*PROVIDED ENTRIES*:
------------------------------------------------------------------------
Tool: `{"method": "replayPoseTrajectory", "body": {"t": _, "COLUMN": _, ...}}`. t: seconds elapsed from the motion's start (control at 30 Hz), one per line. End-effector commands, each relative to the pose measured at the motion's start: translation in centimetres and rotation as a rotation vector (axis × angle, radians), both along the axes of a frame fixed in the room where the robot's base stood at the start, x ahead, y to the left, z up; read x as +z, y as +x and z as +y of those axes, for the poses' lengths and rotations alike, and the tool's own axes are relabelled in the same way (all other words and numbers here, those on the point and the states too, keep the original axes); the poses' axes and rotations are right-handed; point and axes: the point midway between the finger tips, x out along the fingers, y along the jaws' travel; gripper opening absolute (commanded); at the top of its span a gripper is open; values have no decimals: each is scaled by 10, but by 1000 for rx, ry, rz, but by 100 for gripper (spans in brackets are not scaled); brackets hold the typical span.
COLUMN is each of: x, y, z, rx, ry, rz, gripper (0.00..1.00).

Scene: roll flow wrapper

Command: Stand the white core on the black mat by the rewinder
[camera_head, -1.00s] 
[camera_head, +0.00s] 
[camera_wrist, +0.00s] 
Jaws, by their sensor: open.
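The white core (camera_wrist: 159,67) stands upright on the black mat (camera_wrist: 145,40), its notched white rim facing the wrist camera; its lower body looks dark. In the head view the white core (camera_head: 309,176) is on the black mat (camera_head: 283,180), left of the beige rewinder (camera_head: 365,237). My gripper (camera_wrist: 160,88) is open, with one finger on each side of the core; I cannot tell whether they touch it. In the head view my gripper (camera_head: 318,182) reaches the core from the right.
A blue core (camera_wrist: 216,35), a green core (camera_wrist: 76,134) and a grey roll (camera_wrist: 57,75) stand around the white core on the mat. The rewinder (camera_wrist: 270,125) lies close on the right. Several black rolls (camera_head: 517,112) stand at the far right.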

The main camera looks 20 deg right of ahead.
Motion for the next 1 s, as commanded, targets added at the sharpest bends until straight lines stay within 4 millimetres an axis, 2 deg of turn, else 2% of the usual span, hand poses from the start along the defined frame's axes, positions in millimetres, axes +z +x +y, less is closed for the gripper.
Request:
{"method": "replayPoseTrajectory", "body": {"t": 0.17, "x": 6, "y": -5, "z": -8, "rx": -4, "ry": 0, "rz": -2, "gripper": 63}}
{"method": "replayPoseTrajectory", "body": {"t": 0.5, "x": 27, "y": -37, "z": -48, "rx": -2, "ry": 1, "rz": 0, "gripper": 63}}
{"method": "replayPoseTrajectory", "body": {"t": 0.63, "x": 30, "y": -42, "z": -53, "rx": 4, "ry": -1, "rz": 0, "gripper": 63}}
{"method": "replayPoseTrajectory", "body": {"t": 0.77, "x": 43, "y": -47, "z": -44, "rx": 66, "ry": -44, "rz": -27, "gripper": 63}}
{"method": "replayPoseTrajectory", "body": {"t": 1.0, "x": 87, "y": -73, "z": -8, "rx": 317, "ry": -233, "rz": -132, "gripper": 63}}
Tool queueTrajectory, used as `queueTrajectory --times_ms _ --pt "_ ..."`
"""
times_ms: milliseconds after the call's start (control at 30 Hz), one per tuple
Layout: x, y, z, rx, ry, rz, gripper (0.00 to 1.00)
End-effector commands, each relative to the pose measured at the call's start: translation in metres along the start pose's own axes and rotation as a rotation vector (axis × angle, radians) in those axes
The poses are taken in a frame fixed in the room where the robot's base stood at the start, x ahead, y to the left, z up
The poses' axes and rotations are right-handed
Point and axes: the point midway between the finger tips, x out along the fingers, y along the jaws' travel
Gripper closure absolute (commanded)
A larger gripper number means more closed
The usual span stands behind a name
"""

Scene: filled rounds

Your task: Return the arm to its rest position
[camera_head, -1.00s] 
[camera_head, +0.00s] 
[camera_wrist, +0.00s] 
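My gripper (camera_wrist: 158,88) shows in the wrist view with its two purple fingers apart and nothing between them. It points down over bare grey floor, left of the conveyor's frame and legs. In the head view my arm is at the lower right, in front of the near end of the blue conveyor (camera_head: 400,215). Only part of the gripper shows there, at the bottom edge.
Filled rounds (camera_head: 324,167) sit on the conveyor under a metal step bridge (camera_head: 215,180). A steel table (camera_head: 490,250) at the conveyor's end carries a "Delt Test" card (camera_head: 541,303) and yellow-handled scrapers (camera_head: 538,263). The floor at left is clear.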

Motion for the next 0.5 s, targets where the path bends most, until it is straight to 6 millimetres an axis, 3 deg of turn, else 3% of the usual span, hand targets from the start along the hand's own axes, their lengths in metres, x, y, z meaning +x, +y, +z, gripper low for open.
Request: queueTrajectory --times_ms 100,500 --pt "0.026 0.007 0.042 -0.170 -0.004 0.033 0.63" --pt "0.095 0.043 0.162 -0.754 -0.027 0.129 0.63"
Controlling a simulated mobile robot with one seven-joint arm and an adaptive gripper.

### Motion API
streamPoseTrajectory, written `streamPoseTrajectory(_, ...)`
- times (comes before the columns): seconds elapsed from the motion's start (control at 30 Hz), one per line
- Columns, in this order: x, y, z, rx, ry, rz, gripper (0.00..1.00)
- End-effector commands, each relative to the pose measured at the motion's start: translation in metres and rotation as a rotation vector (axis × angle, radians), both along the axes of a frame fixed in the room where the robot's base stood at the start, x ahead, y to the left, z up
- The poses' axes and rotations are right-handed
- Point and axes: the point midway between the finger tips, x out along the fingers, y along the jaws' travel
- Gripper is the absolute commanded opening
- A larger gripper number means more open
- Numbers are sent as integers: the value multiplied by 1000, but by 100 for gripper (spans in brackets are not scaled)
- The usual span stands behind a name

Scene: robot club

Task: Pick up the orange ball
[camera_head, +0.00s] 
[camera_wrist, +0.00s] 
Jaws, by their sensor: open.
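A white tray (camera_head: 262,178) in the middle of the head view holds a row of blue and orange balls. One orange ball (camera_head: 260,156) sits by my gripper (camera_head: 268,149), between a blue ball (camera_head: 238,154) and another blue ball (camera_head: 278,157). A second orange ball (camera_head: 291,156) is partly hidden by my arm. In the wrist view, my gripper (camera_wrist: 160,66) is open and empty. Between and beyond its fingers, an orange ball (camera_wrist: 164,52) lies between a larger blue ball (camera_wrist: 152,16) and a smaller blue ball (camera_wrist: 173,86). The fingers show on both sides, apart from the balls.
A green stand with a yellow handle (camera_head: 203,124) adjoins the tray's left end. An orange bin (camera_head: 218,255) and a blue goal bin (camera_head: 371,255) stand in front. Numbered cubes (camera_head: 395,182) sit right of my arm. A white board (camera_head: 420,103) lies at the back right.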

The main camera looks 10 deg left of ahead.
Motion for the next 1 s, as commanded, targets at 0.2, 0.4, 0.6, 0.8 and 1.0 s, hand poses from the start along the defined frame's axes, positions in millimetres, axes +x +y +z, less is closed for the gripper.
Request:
------------------------------------------------------------------------
*SHORT PROBLEM*: For the listing above, identify each line bearing "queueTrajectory".

*RESPONSE FOR THIS EXERCISE*:
Tool queueTrajectory, used as `queueTrajectory --times_ms _ --pt "_ ..."`
Request: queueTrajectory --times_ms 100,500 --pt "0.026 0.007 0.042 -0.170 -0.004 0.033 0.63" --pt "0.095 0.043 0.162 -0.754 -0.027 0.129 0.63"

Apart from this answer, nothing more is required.